With everything defined as code, the next step is to invest in automation. How many steps does it take for a developer to deploy new code to production? Or to spin up new infrastructure? Or to hook up monitoring or error tracking tools?

Your goal should be “one step:” run a command. It can be a shell script, a Slack bot or a button with a nice web UI. But it should always be one step. If there are more, you’re now in “manual steps” territory, and that’s brittle. You have no guarantees that successive individuals will run whatever sequence of steps in the same order, which can lead to divergence in how various parts of production are set up.

Another example is maintaining a list of a) what’s running in production and b) who owns it. Manually keeping that list up-to-date is impossible as the size of your production infrastructure or engineering team scales. You’re better off investing in service catalog tooling that can automatically integrate and capture this information.

5. Invest in Reducing Toil

Service ownership and DevOps are two-way streets between management and their engineering teams. On one hand, consolidated ownership will lead to faster delivery and more reliable software. That’s good for management. But, on the other hand, teams require actual empowerment and agency to make decisions about their software. Part of that is having capacity on their roadmaps to make improvements to issues that are causing toil.
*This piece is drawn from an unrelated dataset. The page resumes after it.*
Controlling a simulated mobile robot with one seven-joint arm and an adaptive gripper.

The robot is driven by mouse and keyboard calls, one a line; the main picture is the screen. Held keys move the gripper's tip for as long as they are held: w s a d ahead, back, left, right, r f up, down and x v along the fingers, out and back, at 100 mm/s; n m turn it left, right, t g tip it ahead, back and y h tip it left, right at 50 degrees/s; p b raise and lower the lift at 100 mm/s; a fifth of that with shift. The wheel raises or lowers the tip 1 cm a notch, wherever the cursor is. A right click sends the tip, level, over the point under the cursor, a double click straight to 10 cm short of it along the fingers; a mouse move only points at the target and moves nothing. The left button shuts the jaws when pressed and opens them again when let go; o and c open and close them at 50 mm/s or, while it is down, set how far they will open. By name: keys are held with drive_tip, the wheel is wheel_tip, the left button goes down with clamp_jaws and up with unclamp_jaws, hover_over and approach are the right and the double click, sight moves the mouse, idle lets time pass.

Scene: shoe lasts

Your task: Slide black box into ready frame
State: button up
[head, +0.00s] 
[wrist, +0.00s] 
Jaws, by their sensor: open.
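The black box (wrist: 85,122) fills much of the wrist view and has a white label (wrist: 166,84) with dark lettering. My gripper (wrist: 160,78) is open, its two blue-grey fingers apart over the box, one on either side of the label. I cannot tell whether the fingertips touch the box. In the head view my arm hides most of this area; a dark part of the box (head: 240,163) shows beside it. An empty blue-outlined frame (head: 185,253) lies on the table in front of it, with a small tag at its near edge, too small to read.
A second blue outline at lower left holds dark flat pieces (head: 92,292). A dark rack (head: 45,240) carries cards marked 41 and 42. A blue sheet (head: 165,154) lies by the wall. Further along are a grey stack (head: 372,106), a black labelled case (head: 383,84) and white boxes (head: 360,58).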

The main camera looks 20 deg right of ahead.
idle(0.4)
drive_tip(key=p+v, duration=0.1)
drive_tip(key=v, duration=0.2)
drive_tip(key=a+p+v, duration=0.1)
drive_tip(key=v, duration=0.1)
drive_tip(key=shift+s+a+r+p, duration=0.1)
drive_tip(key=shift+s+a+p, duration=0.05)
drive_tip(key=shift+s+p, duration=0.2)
For example, if a particular service is paging a lot or experiencing load issues, service ownership means giving the owning team the time to make any necessary changes. That will come at the short-term expense of new production functionality.

There’s no free lunch on this last point. Engineering management can’t just combine dev and ops responsibilities and magically expect results. Service ownership is a two-way street. Otherwise, toil will kill your teams in the long term.